SOTA across scales. MASS improves accuracy and normalized average accuracy on all 8/14/20-task suites in vision and perform better in 6/8 NLP benchmarks.
High per-task retention. Retains ≥96% of per-task accuracy (8-task), ≥93% (14-task), and ≥88% for most tasks in the 20-task setting, mitigating worst-case collapses common in fixed merges.
Router comparisons. A learnable MLP router can eke out the best numbers but requires labeled data. MASS’s projection router beats nearest-neighbor routing while staying training-free and data-free, crucial for real-world model hubs with no datasets attached.
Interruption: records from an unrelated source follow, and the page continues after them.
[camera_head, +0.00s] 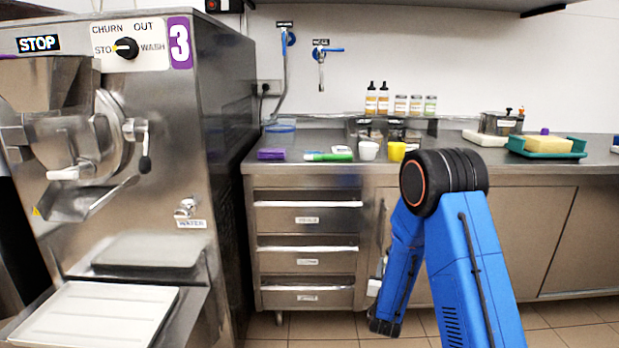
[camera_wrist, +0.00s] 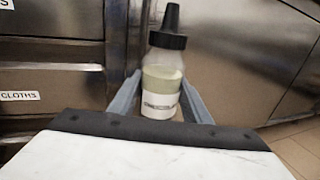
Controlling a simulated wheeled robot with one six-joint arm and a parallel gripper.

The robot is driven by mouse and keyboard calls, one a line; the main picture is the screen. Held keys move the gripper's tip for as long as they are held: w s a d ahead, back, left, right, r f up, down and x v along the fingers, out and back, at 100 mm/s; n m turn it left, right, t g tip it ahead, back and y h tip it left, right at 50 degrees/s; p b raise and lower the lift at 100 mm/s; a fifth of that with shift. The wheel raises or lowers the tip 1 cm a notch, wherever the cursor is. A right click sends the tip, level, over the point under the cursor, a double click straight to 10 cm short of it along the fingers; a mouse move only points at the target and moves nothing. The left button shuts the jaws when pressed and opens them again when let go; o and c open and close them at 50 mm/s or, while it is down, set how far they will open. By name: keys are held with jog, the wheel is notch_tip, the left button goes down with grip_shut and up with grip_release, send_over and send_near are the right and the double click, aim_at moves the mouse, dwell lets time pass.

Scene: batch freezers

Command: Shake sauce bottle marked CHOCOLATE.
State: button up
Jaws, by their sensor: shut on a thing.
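In the wrist view my gripper (camera_wrist: 161,92) is shut on a sauce bottle (camera_wrist: 162,82), with one grey-blue finger on each side. The bottle is clear, with a black cap and pointed nozzle and pale yellowish-green contents. It looks about upright in this view. Its white label carries small dark print too blurred to read, so I cannot tell whether it says CHOCOLATE. In the head view my blue arm bends down in front of the counter, and the held bottle is not visible there.
Drawers (camera_wrist: 50,84) and cupboard fronts stand behind the bottle. The steel counter (camera_head: 465,168) holds a white cup (camera_head: 369,151), a yellow cup (camera_head: 397,152) and a green tray (camera_head: 546,153). Two black-nozzled bottles (camera_head: 371,101) and several jars stand at the back. A large freezer (camera_head: 215,120) is at left.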

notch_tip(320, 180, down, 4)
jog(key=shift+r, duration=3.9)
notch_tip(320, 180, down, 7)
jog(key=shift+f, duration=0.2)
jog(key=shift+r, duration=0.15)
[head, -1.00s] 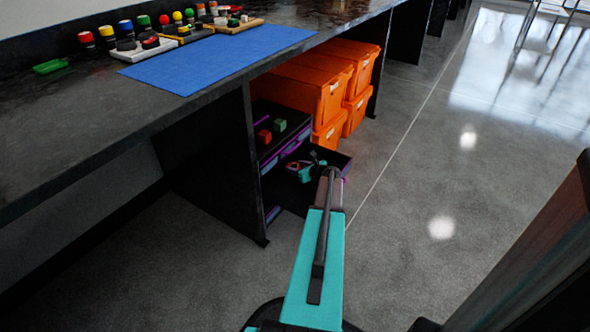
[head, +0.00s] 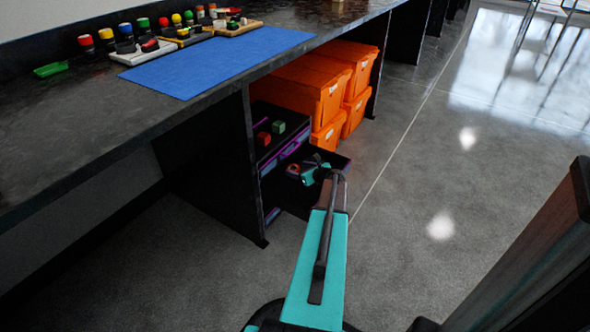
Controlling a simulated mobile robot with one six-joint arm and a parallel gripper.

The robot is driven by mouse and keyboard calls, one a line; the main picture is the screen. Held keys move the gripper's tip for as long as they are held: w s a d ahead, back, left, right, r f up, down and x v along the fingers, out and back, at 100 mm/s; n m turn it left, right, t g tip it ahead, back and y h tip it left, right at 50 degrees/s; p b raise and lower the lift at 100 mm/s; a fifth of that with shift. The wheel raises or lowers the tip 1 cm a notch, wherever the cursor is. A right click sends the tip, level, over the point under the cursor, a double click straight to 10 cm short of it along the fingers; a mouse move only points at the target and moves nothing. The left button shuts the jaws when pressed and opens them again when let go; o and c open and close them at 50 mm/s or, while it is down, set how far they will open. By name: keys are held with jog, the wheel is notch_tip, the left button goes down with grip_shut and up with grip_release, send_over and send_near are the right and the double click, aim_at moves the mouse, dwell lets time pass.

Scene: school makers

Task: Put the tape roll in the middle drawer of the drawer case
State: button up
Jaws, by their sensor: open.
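The black drawer case (head: 258,133) with purple trim stands under the workbench. One drawer (head: 342,162) is pulled out, with drawer fronts above and below it, so it looks like the middle one. A small orange ring-like thing (head: 293,169), probably the tape roll, shows at the left inside the open drawer. It is small, and I cannot tell exactly how it rests. My gripper (head: 307,172), teal and dark, is open over the drawer, just right of the orange ring. A small gap seems to lie between them. My arm hides the drawer's front part.
A red block (head: 263,138) and a green block (head: 279,127) sit on the case's upper part. Orange bins (head: 312,88) stand behind it. The bench (head: 120,125) overhangs to the left, with a blue mat (head: 220,62). The floor (head: 430,170) to the right is clear.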

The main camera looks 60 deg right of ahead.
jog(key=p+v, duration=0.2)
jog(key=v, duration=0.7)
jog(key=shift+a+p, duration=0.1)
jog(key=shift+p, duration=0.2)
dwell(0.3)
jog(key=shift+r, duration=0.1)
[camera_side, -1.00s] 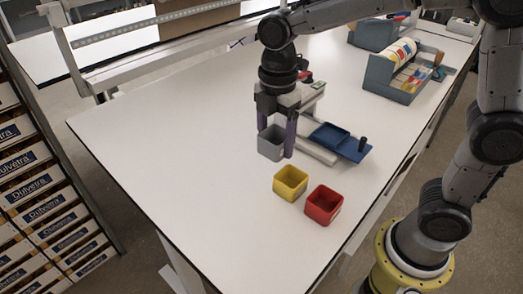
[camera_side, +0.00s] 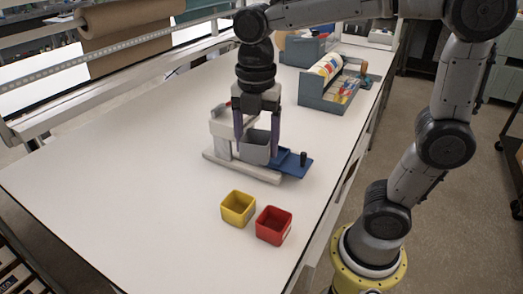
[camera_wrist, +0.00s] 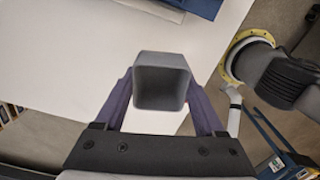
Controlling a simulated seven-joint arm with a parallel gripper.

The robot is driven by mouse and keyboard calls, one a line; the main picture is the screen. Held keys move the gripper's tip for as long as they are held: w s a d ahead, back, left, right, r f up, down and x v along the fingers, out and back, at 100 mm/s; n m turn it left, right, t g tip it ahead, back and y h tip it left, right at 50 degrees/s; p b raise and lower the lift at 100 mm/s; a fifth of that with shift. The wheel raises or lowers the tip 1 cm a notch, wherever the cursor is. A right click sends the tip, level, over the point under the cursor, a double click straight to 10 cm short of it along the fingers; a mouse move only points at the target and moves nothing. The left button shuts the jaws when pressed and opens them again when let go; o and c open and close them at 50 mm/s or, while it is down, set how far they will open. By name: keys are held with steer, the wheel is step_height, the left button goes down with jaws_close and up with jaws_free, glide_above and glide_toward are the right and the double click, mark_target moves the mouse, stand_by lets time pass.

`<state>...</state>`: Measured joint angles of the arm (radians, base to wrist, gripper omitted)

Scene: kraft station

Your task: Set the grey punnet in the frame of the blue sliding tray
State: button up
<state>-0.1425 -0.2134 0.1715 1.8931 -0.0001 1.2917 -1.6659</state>
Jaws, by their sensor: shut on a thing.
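My gripper (camera_side: 256,139) is shut on the grey punnet (camera_side: 255,151), one finger on each side. In the wrist view the punnet (camera_wrist: 161,84) is upright between the fingers, and its inside looks empty. In the side view it overlaps the pale base of the tray fixture, just left of the blue sliding tray (camera_side: 293,165). Whether it touches anything below cannot be told. The tray sticks out to the right and has a dark upright knob. Its frame is partly hidden by the punnet and gripper. A blue part (camera_wrist: 190,6) shows at the wrist view's top edge.
A yellow punnet (camera_side: 238,209) and a red punnet (camera_side: 273,225) stand on the white table in front of the fixture (camera_side: 220,160). A grey-blue bin with colourful contents (camera_side: 332,84) is behind. The table's left side is clear.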

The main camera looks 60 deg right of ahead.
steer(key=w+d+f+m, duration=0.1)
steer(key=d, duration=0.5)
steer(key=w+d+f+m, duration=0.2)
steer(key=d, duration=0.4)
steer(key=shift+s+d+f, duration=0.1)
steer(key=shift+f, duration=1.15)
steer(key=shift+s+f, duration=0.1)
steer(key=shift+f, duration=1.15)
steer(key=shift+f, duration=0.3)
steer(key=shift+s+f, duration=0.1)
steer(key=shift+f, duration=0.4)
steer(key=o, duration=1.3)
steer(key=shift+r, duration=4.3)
Batch wins. If inputs in a batch share a task, choosing one adaptive merge per batch pushes normalized accuracy to ≥97% in 8/9 scenarios, essentially closing the gap to multi-task-learning.
Overhead & storage. MASS needs only two forward passes and about ~2× parameters vs. a single pretrained model, independent of the task count, a practical sweet spot vs. storing all endpoints or ensembling them.

Thoughts

MASS reframes model merging as “route-then-compose” in a shared low-rank, orthogonalized basis given by TSV-M. The key design choices, redundant-direction filtering, mid-layer residual routing, and on-the-fly TSV recomposition, tackle the classic failure mode of one-size-fits-all fixed merges: task interference. Two limitations are natural next steps: (i) routing layer adaptivity (since the best layer varies by task and architecture), and (ii) finer-grained subspace selection for OOD inputs or unseen blends of skills. Still, the central lesson is compelling: with structured low-rank updates in hand, simple geometry (projections and orthogonalization) is enough to recover near-oracle accuracy, without touching data or training a router.